Berkley Charlton: Understanding the exact location of a risk is critical for insurance companies. The risk profile of a commercial or residential building can vary greatly depending on the actual position of the structure within a property’s boundaries. Rooftop geocoding returns the precise geographic coordinates of each insured structure, allowing insurers to better estimate exposure to specific perils like coastal storm surge, flood, or wildfire risk. This granular approach of pinpointing to precise geocoordinates enhances risk assessment accuracy and supports more accurate pricing models.
DJ: What are persistent unique identifiers (PUIDs)? How do PUIDs and rooftop geocoding intersect to improve the process of pricing risk?
Charlton: Persistent unique identifiers (PUIDs) are consistent numeric codes assigned to an address location. A PUID will remain constant over time, and will not change even when address components such as street names, city names, and postal codes do change.
When all addresses are linked to a PUID, actuaries can more efficiently model and re-model geographic risk by linking many risk factors to the same location linked to a PUID that doesn’t change over time. Underwriters will be able to quickly and accurately price policies to risk data already linked to a PUID, eliminating operational overhead and increasing accuracy. Loss ratios will improve, and risk will be priced more accurately.
DJ: With wildfire regions expanding to Florida, New Jersey, Tennessee, and the Carolinas, how are insurance carriers leveraging address technology to improve ongoing risk assessments in these areas? How frequently do they reassess risk profiles?
Charlton: As the US population grows, it also expands into areas more prone to wildfires. Wildfire risk is very dependent on micro geographies. Consequently, wildfire modeling requires the most accurate geocoding possible to understand and predict risk accurately.
DJ: In what ways are advancements in address technology improving the granularity of data available for underwriting and risk management in wildfire-prone regions? What other tools are available to insurance carriers to improve risk assessment?
Charlton: Advancements in address technology boost data granularity for underwriting in wildfire-prone areas by providing precise property locations and environmental details like vegetation and topography. When addresses are enriched with additional property attributes, including roof type, structure type, number of out-buildings, etc., insurers can assess wildfire risks more accurately based on having a more complete understanding of structures associated with a location.

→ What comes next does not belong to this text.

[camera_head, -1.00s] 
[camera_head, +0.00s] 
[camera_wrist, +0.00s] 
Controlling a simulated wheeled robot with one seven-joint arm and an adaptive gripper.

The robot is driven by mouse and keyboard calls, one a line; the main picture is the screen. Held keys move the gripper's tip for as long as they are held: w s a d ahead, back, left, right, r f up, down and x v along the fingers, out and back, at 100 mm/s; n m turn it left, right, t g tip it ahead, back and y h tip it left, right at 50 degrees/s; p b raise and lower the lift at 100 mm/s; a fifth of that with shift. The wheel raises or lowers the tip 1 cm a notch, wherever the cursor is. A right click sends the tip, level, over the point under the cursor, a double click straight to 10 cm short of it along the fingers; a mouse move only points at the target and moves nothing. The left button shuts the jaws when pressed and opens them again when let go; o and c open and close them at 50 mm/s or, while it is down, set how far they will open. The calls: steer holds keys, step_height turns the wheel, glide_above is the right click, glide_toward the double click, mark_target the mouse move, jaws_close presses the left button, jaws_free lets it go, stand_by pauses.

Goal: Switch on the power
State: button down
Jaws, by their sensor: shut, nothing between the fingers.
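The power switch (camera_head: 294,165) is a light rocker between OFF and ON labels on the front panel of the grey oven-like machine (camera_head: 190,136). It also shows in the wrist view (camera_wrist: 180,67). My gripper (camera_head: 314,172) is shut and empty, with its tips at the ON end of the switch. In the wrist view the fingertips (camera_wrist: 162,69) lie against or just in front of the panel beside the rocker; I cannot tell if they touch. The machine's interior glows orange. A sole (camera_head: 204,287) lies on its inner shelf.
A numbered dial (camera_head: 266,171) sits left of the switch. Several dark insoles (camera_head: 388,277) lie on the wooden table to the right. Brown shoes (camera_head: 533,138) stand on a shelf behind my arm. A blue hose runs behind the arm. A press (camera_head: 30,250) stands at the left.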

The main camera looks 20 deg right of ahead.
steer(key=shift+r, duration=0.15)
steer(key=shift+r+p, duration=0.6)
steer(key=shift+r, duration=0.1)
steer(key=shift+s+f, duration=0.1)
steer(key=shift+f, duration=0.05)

Beyond address-level rooftop geocoding, spatial analysis with satellite imagery and predictive analytics using real-time data and risk models will improve overall risk analysis and underwriting strategies. These resources help insurers understand and manage potential wildfire impacts more effectively.
DJ: What future innovations in address technology and geocoding do you foresee that could further revolutionize the insurance industry’s approach to the risk assessment of various perils?
Future innovations in address technology and geocoding could significantly transform risk assessment in the insurance industry. Enhanced AI and machine learning integration with geocoding systems could provide real-time, predictive risk analysis by analyzing environmental data such as vegetative growth, slope, and soil conditions. Advanced geospatial analytics can offer dynamic risk mapping, adjusting to changing conditions like severe weather patterns in real-time.